(Source data)
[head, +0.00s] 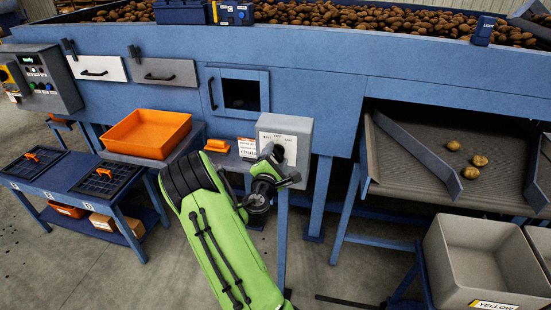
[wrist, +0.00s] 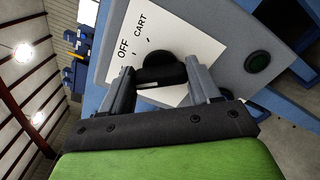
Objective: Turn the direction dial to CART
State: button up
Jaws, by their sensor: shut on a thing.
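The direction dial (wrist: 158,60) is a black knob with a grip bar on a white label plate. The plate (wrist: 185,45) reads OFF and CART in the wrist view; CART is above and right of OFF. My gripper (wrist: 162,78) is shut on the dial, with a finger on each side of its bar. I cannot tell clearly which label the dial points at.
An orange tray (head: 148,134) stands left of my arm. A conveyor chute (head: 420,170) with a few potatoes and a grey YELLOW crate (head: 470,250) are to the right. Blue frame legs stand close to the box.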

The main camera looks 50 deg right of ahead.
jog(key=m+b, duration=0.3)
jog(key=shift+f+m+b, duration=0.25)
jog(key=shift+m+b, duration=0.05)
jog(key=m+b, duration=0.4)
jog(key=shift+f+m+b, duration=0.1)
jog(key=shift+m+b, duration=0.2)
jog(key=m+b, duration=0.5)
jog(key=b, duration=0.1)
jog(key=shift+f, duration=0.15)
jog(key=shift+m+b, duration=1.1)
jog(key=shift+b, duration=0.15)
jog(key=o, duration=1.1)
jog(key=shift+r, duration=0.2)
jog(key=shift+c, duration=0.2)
---
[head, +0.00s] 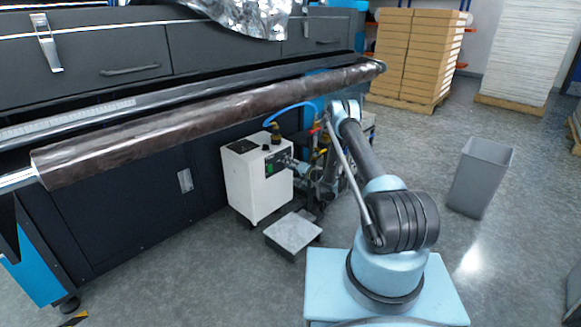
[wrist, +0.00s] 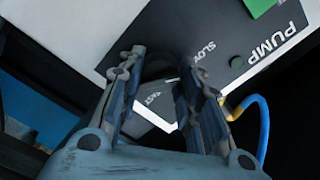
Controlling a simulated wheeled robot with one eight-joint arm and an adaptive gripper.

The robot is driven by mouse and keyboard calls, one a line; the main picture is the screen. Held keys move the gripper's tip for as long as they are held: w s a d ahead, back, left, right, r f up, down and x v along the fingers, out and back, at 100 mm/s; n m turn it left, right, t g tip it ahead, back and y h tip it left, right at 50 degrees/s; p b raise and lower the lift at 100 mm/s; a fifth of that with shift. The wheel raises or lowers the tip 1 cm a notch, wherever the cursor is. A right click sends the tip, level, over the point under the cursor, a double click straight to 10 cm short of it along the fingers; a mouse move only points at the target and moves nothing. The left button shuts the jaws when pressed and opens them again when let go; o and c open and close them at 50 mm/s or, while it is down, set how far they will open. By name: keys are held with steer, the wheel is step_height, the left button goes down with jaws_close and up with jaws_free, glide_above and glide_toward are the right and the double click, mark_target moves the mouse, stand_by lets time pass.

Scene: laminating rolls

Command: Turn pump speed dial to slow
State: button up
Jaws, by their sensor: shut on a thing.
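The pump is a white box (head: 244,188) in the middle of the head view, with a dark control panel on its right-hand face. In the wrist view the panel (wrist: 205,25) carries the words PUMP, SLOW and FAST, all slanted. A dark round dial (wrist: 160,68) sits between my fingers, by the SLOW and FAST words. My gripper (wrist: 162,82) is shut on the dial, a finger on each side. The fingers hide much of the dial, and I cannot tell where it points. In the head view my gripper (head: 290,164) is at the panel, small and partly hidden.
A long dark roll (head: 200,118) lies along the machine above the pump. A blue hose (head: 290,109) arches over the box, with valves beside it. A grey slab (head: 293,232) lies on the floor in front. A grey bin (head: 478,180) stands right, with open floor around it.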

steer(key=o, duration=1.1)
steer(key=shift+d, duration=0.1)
--
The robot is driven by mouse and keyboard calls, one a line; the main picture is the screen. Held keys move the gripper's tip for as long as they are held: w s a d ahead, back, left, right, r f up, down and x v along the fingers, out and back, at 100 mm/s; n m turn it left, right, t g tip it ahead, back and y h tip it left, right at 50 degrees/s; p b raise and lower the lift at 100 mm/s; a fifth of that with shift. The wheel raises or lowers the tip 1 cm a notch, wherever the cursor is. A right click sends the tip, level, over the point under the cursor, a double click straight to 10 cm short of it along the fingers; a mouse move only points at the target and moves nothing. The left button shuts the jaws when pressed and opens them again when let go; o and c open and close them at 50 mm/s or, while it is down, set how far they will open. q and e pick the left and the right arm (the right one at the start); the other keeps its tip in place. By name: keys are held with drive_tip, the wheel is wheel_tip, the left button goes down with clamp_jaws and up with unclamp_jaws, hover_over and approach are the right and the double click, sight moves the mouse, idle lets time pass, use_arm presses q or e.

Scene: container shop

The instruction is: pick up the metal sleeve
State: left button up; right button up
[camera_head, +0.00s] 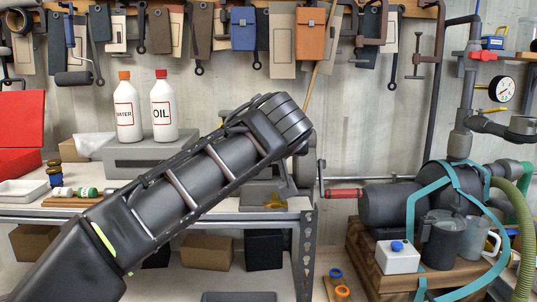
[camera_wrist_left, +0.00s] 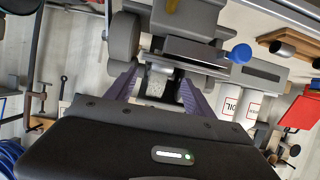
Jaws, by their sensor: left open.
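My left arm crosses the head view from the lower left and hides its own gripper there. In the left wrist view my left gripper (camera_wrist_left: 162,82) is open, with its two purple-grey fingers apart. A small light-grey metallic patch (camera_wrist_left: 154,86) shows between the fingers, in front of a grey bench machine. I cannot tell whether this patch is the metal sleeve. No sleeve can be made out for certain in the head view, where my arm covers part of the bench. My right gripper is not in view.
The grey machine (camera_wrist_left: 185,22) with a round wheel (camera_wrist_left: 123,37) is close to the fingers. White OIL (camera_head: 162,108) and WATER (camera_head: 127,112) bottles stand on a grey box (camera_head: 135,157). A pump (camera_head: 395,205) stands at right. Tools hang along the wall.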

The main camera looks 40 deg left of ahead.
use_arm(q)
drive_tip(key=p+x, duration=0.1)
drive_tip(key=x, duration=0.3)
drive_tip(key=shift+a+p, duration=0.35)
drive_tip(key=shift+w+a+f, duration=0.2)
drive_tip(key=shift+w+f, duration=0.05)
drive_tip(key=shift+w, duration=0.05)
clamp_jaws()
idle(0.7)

> **GOAL OF THE EXERCISE**
How many lines of the listing include the string "Scene"? Answer with the number alone.

> **ANSWER IN FULL**
2